Cook County Board President Toni Preckwinkle on Monday told a crowd of more than a 1,000 community residents and religious and community leaders that she would work to significantly reduce the size of the Cook County Jail population by the end of the year.

Preckwinkle said the jail population could be reduced from a daily average of 9,000 detainees to 7,500 by ending practices that keep the numbers unnecessarily high such as requiring cash bonds, incarcerating people awaiting trial for non-violent crimes and automatically transferring juvenile offenders to adult courts.

“This is a system that disproportionately impacts black and brown people,” she said.

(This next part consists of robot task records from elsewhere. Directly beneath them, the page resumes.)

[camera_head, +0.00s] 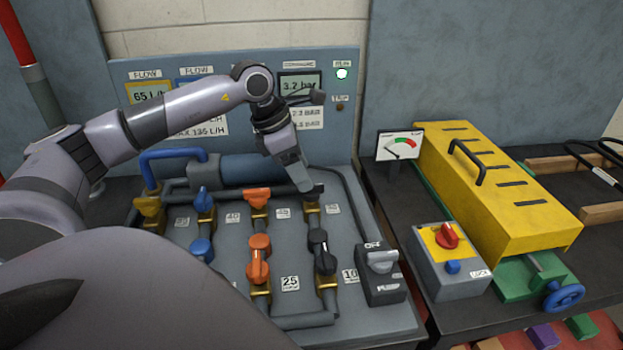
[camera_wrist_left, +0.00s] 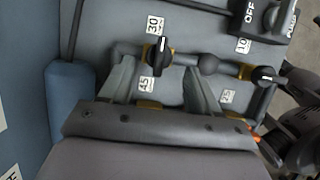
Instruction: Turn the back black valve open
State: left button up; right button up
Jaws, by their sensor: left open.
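The back black valve (camera_head: 314,191) sits at the back of the right-hand pipe, partly hidden by my left gripper (camera_head: 303,188). In the left wrist view the same back black valve (camera_wrist_left: 160,51) shows its dark handle with a white line, between the "30" and "45" labels. There my left gripper (camera_wrist_left: 158,72) is open, with one finger on either side of the valve; I cannot tell whether they touch it. The front black valve (camera_head: 321,251) stands nearer on the same pipe; it also shows in the left wrist view (camera_wrist_left: 263,75). My right gripper does not show.
Orange valves (camera_head: 258,258) and blue valves (camera_head: 202,200) stand left of the black ones. A grey switch box (camera_head: 381,285) stands at the front right. A gauge panel (camera_head: 345,120) rises behind. A yellow-covered machine (camera_head: 500,190) and a red-knob box (camera_head: 455,280) are further right.

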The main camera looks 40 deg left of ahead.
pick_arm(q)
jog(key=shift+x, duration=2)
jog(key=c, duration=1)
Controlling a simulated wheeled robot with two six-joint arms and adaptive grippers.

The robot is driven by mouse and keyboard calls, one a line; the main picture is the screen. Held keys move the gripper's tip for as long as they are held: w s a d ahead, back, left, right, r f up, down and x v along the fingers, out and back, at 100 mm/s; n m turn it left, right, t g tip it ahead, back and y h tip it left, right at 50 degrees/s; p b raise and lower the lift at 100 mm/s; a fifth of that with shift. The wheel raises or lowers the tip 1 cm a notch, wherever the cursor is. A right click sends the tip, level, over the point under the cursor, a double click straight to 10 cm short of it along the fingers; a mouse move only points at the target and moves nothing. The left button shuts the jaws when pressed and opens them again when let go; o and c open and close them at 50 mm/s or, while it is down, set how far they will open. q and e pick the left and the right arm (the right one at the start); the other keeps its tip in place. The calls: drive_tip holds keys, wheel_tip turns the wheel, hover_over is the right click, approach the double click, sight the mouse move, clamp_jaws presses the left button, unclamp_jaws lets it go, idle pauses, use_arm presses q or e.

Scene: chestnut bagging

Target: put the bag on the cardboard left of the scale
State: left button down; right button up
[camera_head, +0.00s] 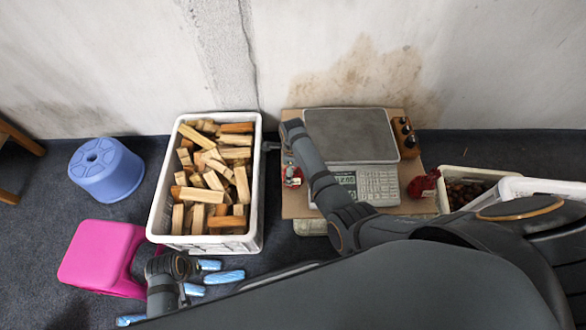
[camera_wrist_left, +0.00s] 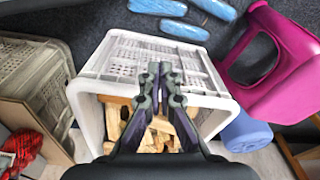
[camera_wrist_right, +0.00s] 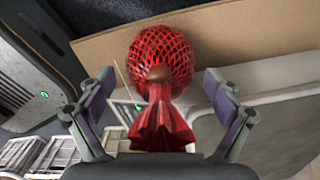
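A red mesh bag (camera_wrist_right: 165,65) with a gathered neck is between the two fingers of my right gripper (camera_wrist_right: 160,80), with gaps on both sides. In the head view this bag (camera_head: 292,175) is at the left edge of the cardboard (camera_head: 408,205), left of the scale (camera_head: 350,135). My right arm partly covers it, so its contact with the cardboard is hard to judge. My right gripper is open. My left gripper (camera_wrist_left: 158,88) is shut and empty, its fingertips close together in front of the wood crate in the left wrist view.
A white crate (camera_head: 155,210) of wood pieces stands left of the cardboard. Another red bag (camera_head: 423,184) is right of the scale, near a wooden block (camera_head: 405,138) and a chestnut crate (camera_head: 445,180). Blue stool (camera_head: 106,170), pink stool (camera_head: 95,252) and blue rolls (camera_head: 225,277) are on the left.

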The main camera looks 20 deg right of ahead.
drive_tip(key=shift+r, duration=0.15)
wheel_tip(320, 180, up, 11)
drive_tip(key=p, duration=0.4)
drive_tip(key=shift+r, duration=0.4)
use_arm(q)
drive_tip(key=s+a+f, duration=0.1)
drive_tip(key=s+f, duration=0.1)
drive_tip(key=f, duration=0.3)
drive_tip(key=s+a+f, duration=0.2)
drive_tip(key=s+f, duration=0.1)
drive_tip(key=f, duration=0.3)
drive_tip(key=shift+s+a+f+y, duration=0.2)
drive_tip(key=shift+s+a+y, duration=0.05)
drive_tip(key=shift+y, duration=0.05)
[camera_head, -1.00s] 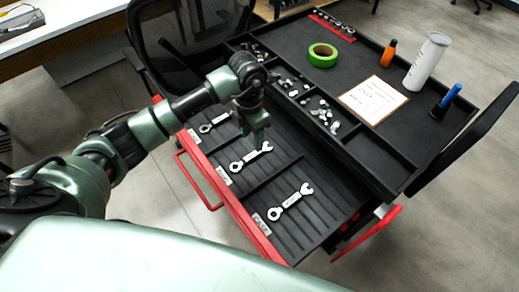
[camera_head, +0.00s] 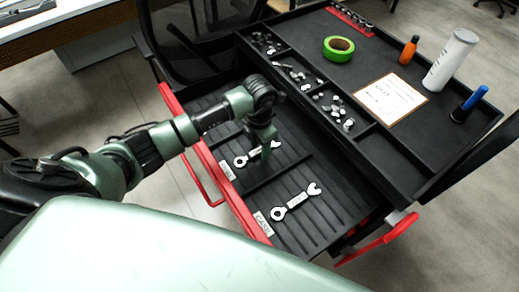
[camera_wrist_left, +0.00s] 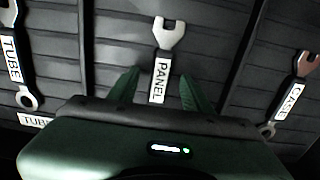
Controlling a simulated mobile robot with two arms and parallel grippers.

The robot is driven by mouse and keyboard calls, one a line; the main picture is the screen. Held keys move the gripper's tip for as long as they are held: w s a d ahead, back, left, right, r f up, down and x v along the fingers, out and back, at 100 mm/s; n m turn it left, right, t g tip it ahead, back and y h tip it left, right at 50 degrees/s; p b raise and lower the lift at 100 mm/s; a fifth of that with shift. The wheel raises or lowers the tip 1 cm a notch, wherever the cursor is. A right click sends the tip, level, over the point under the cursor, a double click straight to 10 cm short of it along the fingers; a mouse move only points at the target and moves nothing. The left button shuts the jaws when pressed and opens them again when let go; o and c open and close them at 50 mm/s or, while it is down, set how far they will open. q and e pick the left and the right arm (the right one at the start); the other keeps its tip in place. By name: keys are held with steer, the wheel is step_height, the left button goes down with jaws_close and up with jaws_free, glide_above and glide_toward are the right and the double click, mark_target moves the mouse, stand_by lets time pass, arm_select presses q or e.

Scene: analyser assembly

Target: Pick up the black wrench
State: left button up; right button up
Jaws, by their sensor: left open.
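My left gripper (camera_head: 264,148) is open and points down over the middle wrench (camera_head: 241,161) in the open drawer. In the wrist view, the open fingers (camera_wrist_left: 157,92) lie on either side of this wrench's handle, marked PANEL (camera_wrist_left: 160,80); I cannot tell how far above it they are. A wrench marked CASE (camera_head: 297,201) lies nearer in the drawer and shows at the right in the wrist view (camera_wrist_left: 297,95). A wrench marked TUBE (camera_wrist_left: 12,60) shows at the left there; my arm hides it in the head view. My right gripper is out of view.
The drawer (camera_head: 315,225) has a ribbed black floor, dividers and a red front edge. The cart top (camera_head: 390,60) holds small metal parts, green tape (camera_head: 339,48), a paper sheet (camera_head: 390,98), an orange bottle (camera_head: 409,50), a white cylinder (camera_head: 450,60) and a blue-handled tool (camera_head: 469,103).

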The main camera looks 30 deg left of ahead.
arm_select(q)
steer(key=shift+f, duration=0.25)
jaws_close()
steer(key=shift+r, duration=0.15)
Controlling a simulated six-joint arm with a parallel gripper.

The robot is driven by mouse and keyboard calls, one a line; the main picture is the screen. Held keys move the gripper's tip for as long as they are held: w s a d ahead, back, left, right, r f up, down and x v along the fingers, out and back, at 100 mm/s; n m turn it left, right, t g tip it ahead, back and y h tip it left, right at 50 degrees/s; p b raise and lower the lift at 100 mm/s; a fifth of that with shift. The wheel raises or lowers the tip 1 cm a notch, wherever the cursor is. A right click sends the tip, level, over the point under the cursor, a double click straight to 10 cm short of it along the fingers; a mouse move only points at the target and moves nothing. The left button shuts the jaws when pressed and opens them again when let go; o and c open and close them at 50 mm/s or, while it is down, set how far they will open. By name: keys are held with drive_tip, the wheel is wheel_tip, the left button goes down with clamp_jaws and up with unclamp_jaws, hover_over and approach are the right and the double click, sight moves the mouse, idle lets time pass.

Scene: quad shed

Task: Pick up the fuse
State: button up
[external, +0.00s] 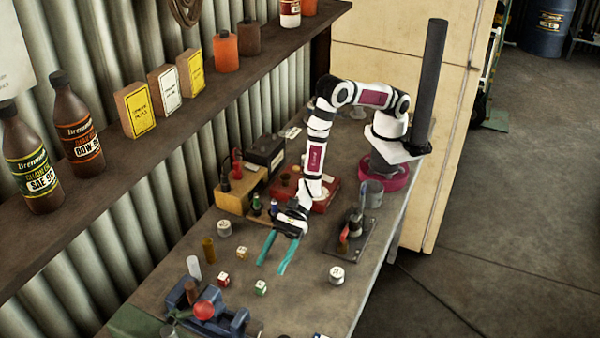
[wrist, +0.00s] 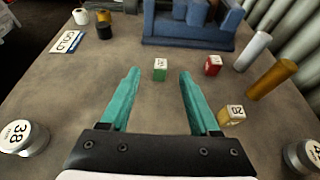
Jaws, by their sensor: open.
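Three small blocks with white numbered tops, which look like fuses, stand apart on the bench; I cannot tell which one the task means. The green block (external: 261,288) also shows in the wrist view (wrist: 160,71), framed between my fingertips. The red block (external: 225,281) is right of it in the wrist view (wrist: 213,65). The yellow block (external: 242,252) shows outside my right finger in the wrist view (wrist: 231,115), its top reading 20. My gripper (external: 270,269) has its teal fingers (wrist: 159,72) spread and empty, above the bench near the blocks.
A blue vise (wrist: 190,28) stands beyond the blocks. A brass cylinder (wrist: 272,78) and a pale cylinder (wrist: 252,51) stand at the right. Silver round weights (wrist: 20,136) (wrist: 303,157) sit on both sides. A card (wrist: 68,42) lies at left. Bench between them is clear.

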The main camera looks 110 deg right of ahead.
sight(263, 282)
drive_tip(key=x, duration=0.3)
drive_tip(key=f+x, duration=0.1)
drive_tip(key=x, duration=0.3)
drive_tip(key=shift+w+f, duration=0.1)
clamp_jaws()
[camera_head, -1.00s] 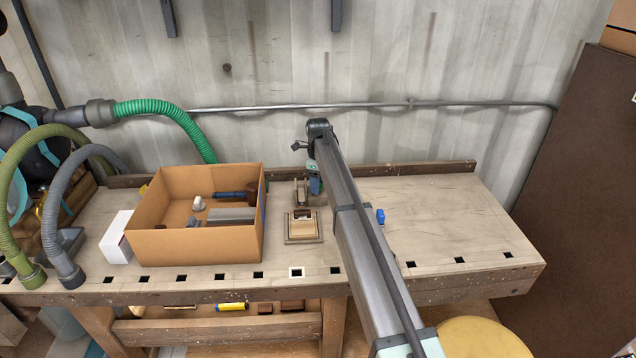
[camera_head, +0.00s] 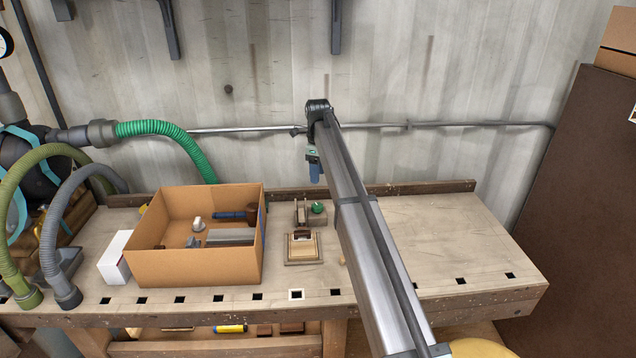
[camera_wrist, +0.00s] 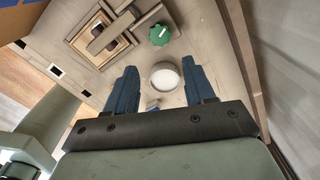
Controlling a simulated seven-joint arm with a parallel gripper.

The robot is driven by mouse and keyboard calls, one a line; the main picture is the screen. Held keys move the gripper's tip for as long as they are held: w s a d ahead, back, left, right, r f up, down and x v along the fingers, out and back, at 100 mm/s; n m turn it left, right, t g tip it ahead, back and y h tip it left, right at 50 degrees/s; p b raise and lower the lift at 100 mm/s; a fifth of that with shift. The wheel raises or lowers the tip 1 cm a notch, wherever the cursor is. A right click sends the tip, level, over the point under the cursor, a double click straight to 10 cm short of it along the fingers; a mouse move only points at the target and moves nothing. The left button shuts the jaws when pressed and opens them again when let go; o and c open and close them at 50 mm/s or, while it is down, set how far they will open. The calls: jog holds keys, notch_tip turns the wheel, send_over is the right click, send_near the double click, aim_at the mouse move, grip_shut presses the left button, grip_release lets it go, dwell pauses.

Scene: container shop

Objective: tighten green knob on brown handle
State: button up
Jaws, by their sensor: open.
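The green knob (camera_head: 317,207) sits on a small brownish block (camera_head: 316,217) at the back of the bench, right of a brown upright piece (camera_head: 301,211). In the wrist view the green knob (camera_wrist: 159,35) lies beyond my fingertips, beside a dark brown bar (camera_wrist: 151,15). I cannot tell which brown part is the handle. My gripper (camera_head: 314,169) hangs above and behind the knob, apart from it. Its blue fingers (camera_wrist: 163,84) are spread and empty in the wrist view.
A pale round disc (camera_wrist: 165,77) shows between my fingers. A wooden framed fixture (camera_head: 303,248) stands in front of the knob. An open cardboard box (camera_head: 193,268) with several tools is to the left. The bench's right side (camera_head: 455,240) is clear. My arm hides part of the bench.

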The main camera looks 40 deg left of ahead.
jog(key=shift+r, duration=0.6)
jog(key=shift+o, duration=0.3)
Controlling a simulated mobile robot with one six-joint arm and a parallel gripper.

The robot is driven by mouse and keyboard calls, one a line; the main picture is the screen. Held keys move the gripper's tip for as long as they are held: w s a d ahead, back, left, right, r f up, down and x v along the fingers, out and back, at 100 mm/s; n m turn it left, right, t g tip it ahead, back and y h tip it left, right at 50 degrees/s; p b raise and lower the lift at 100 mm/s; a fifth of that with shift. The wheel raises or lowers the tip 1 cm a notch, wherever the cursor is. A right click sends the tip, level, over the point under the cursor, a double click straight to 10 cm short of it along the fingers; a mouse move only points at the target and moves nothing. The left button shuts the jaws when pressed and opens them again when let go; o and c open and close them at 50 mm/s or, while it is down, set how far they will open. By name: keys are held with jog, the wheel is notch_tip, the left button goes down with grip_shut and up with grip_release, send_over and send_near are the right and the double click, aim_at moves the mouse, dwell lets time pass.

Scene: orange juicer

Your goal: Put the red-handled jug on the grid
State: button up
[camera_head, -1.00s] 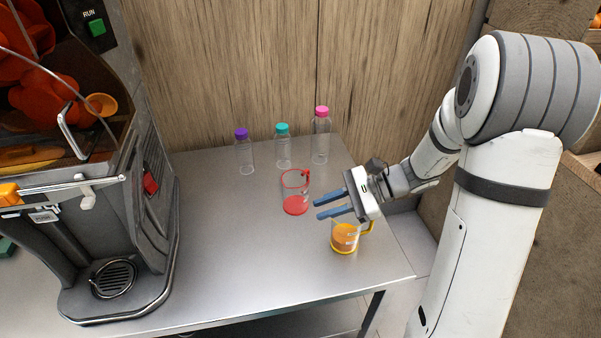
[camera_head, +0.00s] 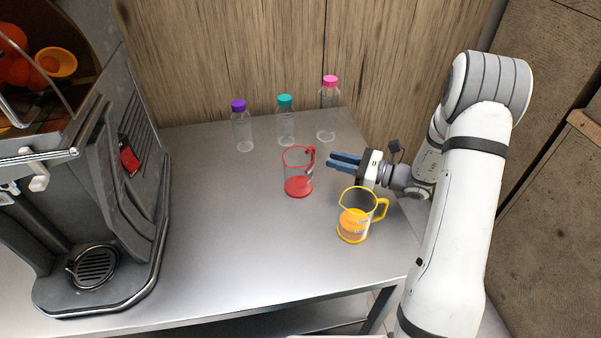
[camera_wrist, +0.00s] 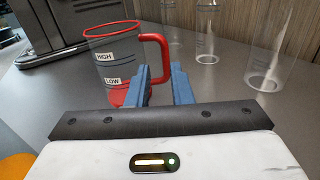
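The red-handled jug (camera_head: 298,172) is clear with a red rim, handle and base. It stands upright on the metal table, its handle toward the right. In the wrist view the jug (camera_wrist: 113,62) shows HIGH and LOW labels, with its handle just beyond my fingertips. My gripper (camera_head: 334,161) is open and empty, its two blue fingers pointing left at the jug, just right of the handle. It also shows in the wrist view (camera_wrist: 160,82). The grid (camera_head: 95,265) is a round dark drip grate on the juicer's base at the lower left, empty.
A yellow-handled jug (camera_head: 355,222) with orange contents stands in front of my gripper. Bottles with purple (camera_head: 243,132), teal (camera_head: 286,126) and pink (camera_head: 327,115) caps stand behind. The juicer (camera_head: 90,190) fills the left. The table (camera_head: 225,230) is clear between juicer and jugs.

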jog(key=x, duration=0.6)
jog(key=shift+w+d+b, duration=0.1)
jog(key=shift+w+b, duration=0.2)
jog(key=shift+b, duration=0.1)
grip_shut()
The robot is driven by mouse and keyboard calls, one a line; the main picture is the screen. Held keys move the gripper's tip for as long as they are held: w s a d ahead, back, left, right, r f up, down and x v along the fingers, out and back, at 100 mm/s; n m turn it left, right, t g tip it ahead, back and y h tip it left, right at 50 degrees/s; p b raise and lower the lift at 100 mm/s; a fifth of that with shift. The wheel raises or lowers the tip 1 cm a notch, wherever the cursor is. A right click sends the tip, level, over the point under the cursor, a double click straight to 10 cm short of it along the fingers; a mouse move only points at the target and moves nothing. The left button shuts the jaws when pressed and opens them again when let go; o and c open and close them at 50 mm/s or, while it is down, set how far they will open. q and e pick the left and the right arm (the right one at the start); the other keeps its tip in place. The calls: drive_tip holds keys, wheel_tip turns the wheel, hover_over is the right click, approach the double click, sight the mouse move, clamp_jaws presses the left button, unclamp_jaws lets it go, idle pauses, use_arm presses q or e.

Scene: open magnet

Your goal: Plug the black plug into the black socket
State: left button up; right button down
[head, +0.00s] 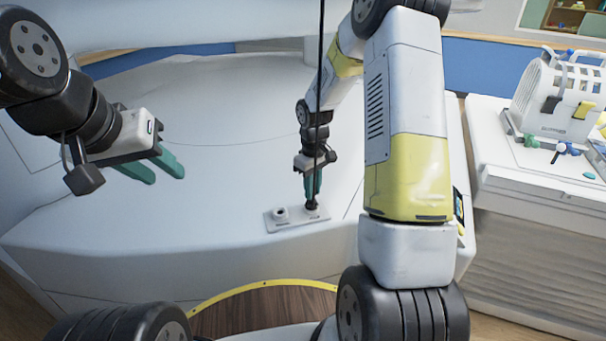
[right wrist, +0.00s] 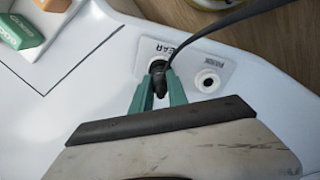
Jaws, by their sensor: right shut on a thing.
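The black plug (right wrist: 160,86) is between the teal fingers of my right gripper (right wrist: 158,92), which is shut on it. In the head view, my right gripper (head: 311,186) points down at the small white socket plate (head: 296,222). The plug (head: 311,204) is at the plate's right-hand socket there. In the right wrist view, the dark socket (right wrist: 157,66) shows just beyond the plug tip, partly hidden by it. I cannot tell how far the plug is in. My left gripper (head: 160,167) is open and empty, left of the plate and above the white surface.
A second, pale socket (right wrist: 208,81) is beside the dark one. The black cable (head: 320,70) runs upward from the plug. The white surface (head: 220,130) around the plate is mostly clear. A white cage-like device (head: 555,95) stands on a side cabinet at right.

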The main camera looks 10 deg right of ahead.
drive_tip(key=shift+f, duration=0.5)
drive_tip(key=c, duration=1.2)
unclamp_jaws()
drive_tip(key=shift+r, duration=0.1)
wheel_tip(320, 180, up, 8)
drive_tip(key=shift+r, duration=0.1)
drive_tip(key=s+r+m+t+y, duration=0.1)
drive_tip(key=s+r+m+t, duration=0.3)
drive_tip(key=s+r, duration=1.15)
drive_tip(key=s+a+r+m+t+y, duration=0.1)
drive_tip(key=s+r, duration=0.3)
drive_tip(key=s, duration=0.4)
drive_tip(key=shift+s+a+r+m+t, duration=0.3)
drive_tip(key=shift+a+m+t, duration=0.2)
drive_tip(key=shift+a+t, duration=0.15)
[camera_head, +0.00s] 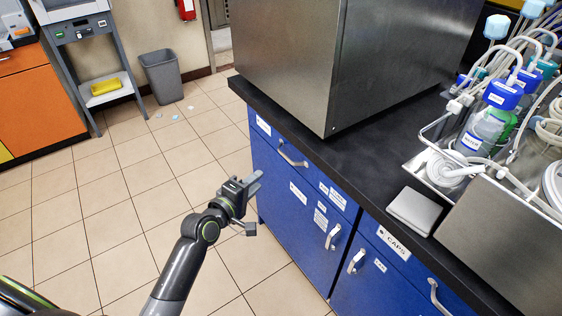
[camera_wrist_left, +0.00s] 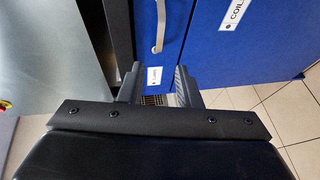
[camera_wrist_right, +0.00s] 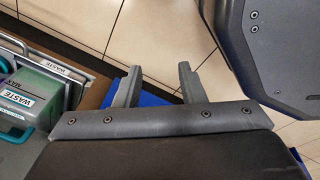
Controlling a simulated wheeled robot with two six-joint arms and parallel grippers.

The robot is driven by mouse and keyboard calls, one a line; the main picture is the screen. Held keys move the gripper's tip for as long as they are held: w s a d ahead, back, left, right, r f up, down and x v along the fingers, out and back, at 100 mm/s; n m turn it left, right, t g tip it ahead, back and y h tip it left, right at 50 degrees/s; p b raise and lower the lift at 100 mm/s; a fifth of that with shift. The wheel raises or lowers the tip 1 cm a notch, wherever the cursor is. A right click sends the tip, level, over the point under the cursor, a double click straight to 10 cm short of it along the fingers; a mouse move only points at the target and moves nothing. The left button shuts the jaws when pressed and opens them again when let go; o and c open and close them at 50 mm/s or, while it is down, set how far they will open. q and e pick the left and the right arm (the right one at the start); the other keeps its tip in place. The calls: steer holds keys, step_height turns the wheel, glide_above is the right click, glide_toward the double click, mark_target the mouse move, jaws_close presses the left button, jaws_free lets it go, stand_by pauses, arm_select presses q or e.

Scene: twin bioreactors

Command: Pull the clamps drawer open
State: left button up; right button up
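The blue drawer front (camera_head: 273,142) at the left end of the cabinet's top row sits flush and looks shut. It has a silver bar handle (camera_head: 292,156) and a white label (camera_head: 263,125) too small to read there. My left gripper (camera_head: 256,184) is in front of the cabinet, below and left of that handle, apart from it. In the left wrist view its two fingers (camera_wrist_left: 160,86) are spread and empty, with a small white label (camera_wrist_left: 154,76) and a curved handle (camera_wrist_left: 160,28) ahead. My right gripper (camera_wrist_right: 157,84) is open and empty, out of the head view.
A CAPS drawer (camera_head: 393,243) is to the right, with cupboard door handles (camera_head: 333,236) below. The black counter (camera_head: 352,170) carries a steel box (camera_head: 300,60), a grey pad (camera_head: 414,211) and a tray of bottles.

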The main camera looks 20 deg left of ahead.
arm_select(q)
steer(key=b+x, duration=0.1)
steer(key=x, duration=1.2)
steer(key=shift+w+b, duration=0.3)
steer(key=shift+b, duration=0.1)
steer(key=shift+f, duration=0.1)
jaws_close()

Preckwinkle was responding to a question from the Reclaim Campaign, a coalition of community and faith groups that advocates for community-based restorative justice, mental health and substance abuse alternatives to incarceration. The group had asked if the board president would partner with them to reduce the jail population. It was one of several questions posed to political leaders, including three Chicago mayoral candidates, who were asked to state their positions on issues ranging from violence, income inequality, unemployment and police misconduct.

The forum at Liberty Baptist Church on the South Side was organized by the Community Renewal Society, a not-for-profit, faith-based organization that publishes The Reporter. It was held as part of the society’s Martin Luther King Jr. Faith in Action Assembly, in partnership with Southsiders Together Organizing for Power, Kenwood Oakland Community Organization, Raise Your Hand and Center for Tax and Budget Accountability.

The mayoral candidates were asked to give a simple yes or no to certain proposals. All of them replied affirmatively to a platform for police reform, which called for:

  • The replacement of the Independent Police Review Authority with a civilian oversight board.
  • A requirement that all police wear body cameras.
  • An end to all “stop and frisk” policies and greater police transparency around contact cards and investigatory stops.
  • The decriminalization of marijuana possession and possession of small amounts of certain other drugs now illegal.

Mayoral candidate and Cook County Commissioner Jesus “Chuy” Garcia touted his record “in the trenches” of community organizing, recounted his work with the late Mayor Harold Washington’s administration and reiterated his commitment to working as part of a multi-ethnic coalition.

“I’m here because I care about police accountability, about justice, and I quickly want to put the era of Jon Burge behind us,” Garcia said, referring to the former Chicago police commander convicted in 2010 of lying about torturing suspects for two decades, coercing dozens of confessions.

Second Ward Alderman Bob Fioretti, who also is waging a mayoral campaign, stressed his background as a civil rights attorney who has pushed a progressive City Hall agenda. He called for a $15 hourly minimum wage and took a swing at Mayor Rahm Emanuel, who did not attend.

“Our city is headed in the wrong direction,” Fioretti said. “My vision for Chicago is safe streets and safe neighborhoods.”

Community activist William “Dock” Walls also touted his work with the Washington administration as well as his roots as a native Chicagoan.

“We’re living in two Chicagos,” Walls said. “There’s world class Chicago and there’s underclass Chicago.”